Data excerpt –
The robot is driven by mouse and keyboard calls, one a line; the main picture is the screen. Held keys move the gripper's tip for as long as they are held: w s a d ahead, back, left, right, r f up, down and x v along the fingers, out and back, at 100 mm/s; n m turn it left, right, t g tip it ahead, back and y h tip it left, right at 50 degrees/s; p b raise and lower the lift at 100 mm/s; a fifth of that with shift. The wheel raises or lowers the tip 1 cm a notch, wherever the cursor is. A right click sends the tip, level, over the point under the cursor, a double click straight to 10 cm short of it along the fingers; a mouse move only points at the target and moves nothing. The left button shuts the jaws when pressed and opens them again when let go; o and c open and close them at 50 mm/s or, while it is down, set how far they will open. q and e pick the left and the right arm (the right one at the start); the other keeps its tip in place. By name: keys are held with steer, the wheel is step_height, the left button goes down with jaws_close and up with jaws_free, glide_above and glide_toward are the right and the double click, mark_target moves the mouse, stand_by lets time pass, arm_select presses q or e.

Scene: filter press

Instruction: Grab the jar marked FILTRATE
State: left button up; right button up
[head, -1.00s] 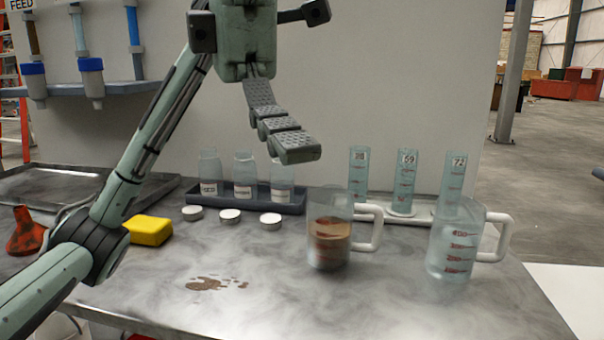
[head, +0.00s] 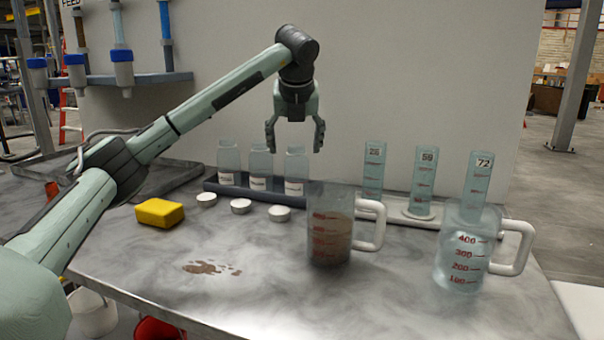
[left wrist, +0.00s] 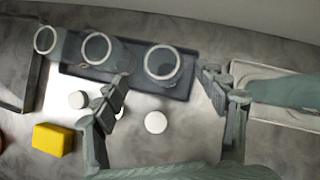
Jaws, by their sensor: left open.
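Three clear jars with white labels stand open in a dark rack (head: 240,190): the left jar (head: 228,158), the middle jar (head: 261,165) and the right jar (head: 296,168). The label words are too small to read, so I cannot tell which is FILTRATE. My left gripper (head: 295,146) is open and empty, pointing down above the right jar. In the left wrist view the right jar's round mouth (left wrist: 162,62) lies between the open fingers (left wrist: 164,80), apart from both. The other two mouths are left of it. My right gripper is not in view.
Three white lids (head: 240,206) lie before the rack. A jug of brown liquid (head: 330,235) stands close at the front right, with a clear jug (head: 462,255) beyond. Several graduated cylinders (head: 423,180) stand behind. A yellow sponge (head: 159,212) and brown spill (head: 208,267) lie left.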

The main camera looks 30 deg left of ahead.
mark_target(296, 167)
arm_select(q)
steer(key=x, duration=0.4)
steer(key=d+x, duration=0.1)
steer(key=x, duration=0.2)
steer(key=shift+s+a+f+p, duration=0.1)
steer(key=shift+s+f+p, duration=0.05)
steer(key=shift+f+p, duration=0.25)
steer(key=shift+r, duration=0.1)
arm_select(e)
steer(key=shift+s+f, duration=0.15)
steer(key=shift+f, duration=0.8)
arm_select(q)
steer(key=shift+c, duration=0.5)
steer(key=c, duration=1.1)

Set problem –
Only the lines from the one bearing "Instruction: Grab the jar marked FILTRATE" to the one bearing "[left wrist, +0.00s]", both included, should be restated word for word, with pictures left out.

Exercise output –
Instruction: Grab the jar marked FILTRATE
State: left button up; right button up
[head, -1.00s] 
[head, +0.00s] 
[left wrist, +0.00s] 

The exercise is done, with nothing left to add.